On April 21, 2008, former US President Jimmy Carter met with Hamas Leader Khaled Meshal and reached an agreement that Hamas would respect the creation of a Palestinian state in the territory seized by Israel in 1967, provided this be ratified by the Palestinian people in a referendum. Kaled Meshal thereafter complicated the offer, and Israel promptly declined it.

The situation for people living in the Gaza strip is insupportable. Indefensible is the international response to it.

The generational impasse of the Palestinian ‘problem’ represents a dismal, pathetic failure of men and women on every side to agree on just about anything at all.
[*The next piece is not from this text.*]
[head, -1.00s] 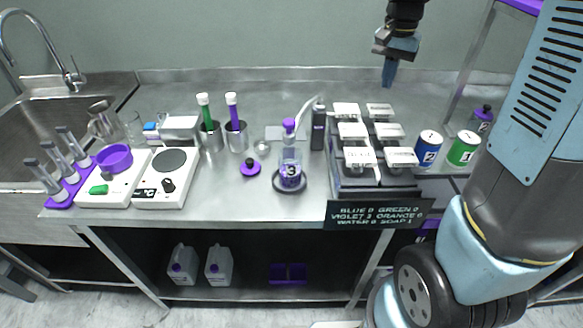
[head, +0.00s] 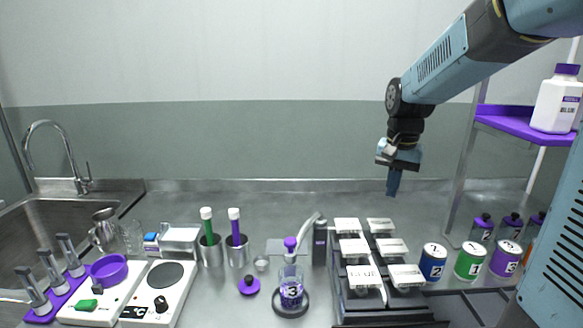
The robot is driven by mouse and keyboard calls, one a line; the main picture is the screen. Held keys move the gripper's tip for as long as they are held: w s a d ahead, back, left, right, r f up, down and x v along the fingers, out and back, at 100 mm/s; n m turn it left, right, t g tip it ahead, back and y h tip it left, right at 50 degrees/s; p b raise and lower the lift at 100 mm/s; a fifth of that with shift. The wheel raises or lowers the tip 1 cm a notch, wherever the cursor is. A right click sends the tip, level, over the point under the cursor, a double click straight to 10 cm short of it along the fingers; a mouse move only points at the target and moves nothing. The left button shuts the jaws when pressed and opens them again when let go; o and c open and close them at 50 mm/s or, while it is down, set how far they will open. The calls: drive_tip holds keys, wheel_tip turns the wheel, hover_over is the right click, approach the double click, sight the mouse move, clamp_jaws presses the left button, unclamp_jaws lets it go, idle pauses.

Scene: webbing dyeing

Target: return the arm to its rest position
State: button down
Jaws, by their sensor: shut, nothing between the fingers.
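My gripper (head: 394,184) hangs from my arm in the right half of the head view, fingers pointing down. Its fingers are together with nothing between them. It is in the air above the back of the steel counter (head: 350,196), behind and above the rack of white-lidded units (head: 372,262), and touches nothing that I can see. My arm reaches in from the upper right.
A purple shelf (head: 520,124) with a white bottle (head: 557,100) stands at the right. Numbered cans (head: 469,261) and dark bottles (head: 482,228) are below it. A bottle marked 3 (head: 291,290) stands mid-counter. Cups (head: 237,250), a hotplate (head: 158,290) and a sink (head: 70,215) are left.

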None of them are right. It is only by recognising every political entity as a part of the negotiation process that progressive opportunities can be explored.

Humanity in the region is on the edge of ruin. Should we ‘let them all go to hell’? The powers behind states have no conscience. It is for the hearts of people to find that conscience. Thus, COEXIST members are heading off on the overland Viva Palestina Convoy 5 Leaving London on September 18 2010. It is expected that we will be joined by more than 500 vehicles at the gates to Rafah.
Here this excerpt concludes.